Caso Liana Friedenbach e Felipe Caffé: vítimas de um inimputável

O CRIME

O jovem casal apaixonado, Liana Friedenbach (16 anos) e Felipe Caffé (19 anos), em busca de uma aventura, resolveu viajar para a zona rural da grande São Paulo, mais especificadamente para um sítio localizado no município de Embu-Guaçu, local este conhecido por Felipe, visto que o rapaz havia passado suas férias lá. O que o casal não sabia era que no decorrer da viagem seus caminhos se cruzariam com os de seus assassinos.

Como Liana Friedenbach estava namorando havia poucos meses, a moça temeu que seu pai não autorizasse a viajar com o namorado, razão pela qual lhe contou que no final de semana que estava por vir, viajaria com o grupo de jovens da comunidade israelita para o município de Ilhabela. Já Felipe, avisou sua mãe que iria acampar, mas não mencionou sua companhia, de modo que a mãe do rapaz presumiu que seria com seus amigos.

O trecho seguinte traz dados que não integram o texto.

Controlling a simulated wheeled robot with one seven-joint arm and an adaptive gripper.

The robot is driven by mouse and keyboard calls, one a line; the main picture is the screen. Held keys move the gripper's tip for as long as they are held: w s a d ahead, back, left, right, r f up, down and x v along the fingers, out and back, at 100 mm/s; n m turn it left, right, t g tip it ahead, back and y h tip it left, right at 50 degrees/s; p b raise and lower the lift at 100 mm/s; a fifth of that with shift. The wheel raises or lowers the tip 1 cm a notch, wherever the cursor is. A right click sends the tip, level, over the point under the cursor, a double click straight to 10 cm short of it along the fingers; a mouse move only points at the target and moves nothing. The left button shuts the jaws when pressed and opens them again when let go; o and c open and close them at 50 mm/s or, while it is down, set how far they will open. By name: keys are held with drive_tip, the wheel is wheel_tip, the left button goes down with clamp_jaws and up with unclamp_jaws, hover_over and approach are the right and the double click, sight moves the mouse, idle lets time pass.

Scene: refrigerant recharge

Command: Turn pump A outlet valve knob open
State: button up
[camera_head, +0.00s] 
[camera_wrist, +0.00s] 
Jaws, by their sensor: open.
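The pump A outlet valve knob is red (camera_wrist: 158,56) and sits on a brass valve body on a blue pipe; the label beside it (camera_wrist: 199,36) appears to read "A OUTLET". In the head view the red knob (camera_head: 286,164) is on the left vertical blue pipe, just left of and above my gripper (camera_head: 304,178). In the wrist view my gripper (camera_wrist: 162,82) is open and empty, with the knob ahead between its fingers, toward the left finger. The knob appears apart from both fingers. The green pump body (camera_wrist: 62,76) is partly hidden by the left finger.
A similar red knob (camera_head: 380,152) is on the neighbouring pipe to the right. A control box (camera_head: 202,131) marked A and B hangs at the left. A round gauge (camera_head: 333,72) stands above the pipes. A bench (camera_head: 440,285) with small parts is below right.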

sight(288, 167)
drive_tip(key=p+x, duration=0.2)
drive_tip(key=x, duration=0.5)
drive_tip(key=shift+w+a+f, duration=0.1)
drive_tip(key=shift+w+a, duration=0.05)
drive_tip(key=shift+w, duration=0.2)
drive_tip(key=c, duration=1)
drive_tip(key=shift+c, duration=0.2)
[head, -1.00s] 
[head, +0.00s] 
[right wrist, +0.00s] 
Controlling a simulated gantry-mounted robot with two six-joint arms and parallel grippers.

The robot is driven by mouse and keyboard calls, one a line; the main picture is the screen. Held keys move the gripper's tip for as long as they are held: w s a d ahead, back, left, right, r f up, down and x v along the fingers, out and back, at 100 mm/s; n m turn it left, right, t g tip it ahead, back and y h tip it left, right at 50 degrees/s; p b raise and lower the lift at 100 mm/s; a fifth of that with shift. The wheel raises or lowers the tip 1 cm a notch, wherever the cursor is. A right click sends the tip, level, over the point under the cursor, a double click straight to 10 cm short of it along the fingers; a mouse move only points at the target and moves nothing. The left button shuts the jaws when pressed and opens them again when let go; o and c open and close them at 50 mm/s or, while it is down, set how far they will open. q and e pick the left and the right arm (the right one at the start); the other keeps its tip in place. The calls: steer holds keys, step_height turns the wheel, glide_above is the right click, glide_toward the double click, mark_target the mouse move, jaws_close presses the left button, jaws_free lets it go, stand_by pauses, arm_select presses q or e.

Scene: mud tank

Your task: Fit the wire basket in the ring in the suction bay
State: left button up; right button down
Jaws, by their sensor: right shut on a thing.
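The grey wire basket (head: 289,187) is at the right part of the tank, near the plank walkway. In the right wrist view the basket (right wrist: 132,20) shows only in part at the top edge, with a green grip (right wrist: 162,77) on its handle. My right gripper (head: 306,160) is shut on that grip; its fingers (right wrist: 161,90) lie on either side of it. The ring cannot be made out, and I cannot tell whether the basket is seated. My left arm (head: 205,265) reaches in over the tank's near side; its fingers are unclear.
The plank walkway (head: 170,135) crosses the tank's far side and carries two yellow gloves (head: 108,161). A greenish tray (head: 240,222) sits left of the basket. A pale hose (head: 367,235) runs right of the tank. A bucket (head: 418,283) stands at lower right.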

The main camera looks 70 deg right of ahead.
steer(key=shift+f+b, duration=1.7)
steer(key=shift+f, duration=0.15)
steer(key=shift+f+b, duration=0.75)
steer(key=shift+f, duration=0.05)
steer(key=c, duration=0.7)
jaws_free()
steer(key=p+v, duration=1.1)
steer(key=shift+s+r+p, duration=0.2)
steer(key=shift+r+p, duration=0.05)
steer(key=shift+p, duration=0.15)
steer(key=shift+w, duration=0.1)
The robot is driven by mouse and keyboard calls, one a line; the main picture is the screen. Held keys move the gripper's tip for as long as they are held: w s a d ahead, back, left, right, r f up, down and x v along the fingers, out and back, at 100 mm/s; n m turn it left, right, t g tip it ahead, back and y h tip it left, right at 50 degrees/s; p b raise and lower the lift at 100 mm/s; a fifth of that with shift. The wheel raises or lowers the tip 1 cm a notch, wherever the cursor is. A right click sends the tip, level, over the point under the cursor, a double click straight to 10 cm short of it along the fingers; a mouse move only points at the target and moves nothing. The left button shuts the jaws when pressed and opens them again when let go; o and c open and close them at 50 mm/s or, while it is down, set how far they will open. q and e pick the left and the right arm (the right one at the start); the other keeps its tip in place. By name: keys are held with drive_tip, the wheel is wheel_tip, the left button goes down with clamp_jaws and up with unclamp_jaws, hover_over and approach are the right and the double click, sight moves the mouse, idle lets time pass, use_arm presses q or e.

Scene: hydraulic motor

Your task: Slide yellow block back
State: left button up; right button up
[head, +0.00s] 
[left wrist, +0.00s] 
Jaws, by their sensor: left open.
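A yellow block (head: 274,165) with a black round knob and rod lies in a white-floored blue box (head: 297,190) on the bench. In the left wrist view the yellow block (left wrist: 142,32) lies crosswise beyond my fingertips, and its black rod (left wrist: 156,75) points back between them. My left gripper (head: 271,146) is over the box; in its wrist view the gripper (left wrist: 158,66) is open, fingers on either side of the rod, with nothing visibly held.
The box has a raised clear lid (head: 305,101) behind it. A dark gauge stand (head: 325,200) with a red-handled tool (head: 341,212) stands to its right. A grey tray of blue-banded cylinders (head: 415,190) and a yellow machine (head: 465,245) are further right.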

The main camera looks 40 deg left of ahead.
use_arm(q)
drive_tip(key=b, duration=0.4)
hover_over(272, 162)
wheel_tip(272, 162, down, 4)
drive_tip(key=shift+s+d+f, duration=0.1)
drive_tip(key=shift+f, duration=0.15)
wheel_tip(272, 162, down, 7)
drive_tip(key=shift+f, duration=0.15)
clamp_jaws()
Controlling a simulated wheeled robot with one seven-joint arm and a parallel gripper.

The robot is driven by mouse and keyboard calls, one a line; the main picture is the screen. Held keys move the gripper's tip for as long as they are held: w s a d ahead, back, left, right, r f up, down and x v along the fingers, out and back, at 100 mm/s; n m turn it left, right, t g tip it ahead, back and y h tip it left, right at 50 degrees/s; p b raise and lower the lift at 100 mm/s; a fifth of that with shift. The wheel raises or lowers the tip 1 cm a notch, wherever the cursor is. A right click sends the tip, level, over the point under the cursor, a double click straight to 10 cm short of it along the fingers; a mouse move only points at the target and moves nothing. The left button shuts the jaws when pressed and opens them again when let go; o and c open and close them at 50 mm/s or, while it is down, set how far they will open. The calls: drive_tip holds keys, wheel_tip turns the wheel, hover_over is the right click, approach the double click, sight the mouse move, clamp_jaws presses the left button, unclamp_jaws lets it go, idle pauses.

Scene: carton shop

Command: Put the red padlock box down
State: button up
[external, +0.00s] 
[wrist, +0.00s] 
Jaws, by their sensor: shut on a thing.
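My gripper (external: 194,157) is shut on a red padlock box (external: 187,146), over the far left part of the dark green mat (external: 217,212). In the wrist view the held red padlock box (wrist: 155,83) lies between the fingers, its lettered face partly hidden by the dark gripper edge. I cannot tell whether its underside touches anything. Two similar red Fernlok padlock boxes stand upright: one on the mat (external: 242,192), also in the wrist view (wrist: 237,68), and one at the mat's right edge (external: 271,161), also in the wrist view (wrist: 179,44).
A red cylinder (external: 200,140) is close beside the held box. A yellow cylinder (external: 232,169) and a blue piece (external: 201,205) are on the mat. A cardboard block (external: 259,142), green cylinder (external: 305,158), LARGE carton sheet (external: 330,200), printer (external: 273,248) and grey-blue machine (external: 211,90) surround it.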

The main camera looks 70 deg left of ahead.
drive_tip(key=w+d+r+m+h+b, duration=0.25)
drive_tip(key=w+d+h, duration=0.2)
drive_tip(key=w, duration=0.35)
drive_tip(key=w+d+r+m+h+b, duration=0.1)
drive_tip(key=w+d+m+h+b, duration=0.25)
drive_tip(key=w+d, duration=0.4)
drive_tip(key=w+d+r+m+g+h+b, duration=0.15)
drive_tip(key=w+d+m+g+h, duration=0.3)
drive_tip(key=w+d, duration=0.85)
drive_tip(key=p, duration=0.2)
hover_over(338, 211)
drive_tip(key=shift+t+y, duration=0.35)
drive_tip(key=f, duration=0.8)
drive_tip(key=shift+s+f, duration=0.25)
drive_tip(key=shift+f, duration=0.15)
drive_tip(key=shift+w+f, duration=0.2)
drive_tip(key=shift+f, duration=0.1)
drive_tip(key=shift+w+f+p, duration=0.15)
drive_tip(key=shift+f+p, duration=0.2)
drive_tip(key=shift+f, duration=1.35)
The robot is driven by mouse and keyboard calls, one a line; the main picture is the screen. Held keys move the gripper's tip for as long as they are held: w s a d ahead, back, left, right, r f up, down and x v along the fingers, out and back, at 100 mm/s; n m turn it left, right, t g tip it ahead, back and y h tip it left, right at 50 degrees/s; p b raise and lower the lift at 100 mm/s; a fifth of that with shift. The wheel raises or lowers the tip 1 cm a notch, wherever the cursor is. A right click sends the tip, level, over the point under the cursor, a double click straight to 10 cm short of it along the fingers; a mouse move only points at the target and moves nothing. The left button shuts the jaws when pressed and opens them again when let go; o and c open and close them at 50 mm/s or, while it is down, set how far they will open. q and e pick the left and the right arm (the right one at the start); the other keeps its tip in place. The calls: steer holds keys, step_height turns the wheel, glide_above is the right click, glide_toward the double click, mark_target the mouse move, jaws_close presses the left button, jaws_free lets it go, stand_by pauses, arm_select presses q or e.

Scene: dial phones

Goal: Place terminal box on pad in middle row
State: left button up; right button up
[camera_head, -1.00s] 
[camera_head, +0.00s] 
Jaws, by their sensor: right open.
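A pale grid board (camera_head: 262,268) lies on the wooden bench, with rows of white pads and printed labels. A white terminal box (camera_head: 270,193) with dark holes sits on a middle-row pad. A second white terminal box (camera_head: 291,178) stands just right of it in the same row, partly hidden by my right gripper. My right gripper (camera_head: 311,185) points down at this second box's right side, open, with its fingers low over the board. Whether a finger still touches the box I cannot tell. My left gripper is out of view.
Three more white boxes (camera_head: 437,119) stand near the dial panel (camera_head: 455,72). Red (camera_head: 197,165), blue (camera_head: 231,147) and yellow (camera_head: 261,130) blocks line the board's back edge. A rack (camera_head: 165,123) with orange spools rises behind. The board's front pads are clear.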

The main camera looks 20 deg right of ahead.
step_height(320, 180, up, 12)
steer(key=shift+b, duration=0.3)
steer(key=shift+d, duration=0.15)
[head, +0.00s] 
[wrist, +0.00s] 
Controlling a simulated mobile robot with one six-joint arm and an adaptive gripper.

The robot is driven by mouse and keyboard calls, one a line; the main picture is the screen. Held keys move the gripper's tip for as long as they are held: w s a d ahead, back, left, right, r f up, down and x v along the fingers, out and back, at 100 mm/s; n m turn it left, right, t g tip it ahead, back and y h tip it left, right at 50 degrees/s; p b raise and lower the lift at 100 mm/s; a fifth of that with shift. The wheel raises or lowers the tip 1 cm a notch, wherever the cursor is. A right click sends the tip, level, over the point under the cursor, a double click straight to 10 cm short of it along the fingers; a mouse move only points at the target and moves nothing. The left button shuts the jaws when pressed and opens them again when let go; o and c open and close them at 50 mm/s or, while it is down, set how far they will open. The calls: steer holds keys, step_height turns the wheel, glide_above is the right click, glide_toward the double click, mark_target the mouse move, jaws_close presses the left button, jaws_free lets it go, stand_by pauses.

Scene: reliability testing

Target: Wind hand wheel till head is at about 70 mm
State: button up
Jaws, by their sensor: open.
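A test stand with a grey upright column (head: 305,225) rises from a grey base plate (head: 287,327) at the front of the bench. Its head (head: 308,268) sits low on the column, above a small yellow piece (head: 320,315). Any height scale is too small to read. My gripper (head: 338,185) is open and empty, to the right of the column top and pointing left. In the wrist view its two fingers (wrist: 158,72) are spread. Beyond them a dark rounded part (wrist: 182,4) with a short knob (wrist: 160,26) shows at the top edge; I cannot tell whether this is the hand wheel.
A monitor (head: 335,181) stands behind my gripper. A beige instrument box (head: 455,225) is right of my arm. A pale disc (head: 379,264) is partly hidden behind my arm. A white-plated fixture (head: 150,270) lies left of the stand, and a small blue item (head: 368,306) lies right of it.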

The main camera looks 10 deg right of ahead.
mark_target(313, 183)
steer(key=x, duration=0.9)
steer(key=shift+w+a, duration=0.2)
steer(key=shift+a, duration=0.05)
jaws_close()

Dessa forma, no dia 31 de outubro de 2003, sexta-feira, o casal começou sua jornada rumo ao município de Embu-Guaçu. Ao anoitecer, resolveram passar a noite no vão livre do MASP, na Avenida Paulista, de modo que ao raiar do dia, por volta das 05h, caminharam até o terminal rodoviário do Tietê para pegar o ônibus com destino a referida municipalidade.  

Às 9h chegaram em Embu-Guaçu, mas como o sítio que tinham em mente era mais afastado, pegaram outro ônibus, rumo a Santa Rita e ainda andaram por aproximadamente 4km até acharem o local propício para acampar.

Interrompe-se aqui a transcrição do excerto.